* BEGIN *

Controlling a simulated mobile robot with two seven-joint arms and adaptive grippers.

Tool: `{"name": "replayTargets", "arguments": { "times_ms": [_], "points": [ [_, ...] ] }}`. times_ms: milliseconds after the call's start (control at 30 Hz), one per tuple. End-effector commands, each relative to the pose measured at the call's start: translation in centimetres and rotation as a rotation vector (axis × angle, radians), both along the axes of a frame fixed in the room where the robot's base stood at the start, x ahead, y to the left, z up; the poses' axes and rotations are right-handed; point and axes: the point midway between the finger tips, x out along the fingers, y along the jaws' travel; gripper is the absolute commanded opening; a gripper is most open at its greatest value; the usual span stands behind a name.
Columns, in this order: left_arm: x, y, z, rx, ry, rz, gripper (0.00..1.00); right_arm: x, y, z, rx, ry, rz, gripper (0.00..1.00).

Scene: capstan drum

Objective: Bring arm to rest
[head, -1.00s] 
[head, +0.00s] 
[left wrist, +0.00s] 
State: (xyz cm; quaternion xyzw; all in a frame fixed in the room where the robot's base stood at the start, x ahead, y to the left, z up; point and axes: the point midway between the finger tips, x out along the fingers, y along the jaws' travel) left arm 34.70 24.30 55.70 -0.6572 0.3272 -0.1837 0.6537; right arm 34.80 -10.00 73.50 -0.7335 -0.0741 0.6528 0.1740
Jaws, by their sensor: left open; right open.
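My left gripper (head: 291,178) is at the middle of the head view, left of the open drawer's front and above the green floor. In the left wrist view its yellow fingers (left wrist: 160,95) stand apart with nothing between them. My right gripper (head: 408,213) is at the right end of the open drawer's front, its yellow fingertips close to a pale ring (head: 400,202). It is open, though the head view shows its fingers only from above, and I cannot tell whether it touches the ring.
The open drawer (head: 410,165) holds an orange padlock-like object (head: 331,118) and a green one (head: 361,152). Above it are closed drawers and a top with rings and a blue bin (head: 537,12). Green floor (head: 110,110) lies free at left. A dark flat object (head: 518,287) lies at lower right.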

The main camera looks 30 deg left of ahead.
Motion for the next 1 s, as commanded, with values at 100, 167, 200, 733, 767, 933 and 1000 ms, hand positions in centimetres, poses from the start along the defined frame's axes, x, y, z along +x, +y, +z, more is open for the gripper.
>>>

* END *

Work required:
Starting at the line that contains "Objective: Bring arm to rest", set down every line up to and including the line that contains "State: (xyz cm;", exactly as given, and no other line.

Correct response:
Objective: Bring arm to rest
[head, -1.00s] 
[head, +0.00s] 
[left wrist, +0.00s] 
State: (xyz cm; quaternion xyzw; all in a frame fixed in the room where the robot's base stood at the start, x ahead, y to the left, z up; point and axes: the point midway between the finger tips, x out along the fingers, y along the jaws' travel) left arm 34.70 24.30 55.70 -0.6572 0.3272 -0.1837 0.6537; right arm 34.80 -10.00 73.50 -0.7335 -0.0741 0.6528 0.1740

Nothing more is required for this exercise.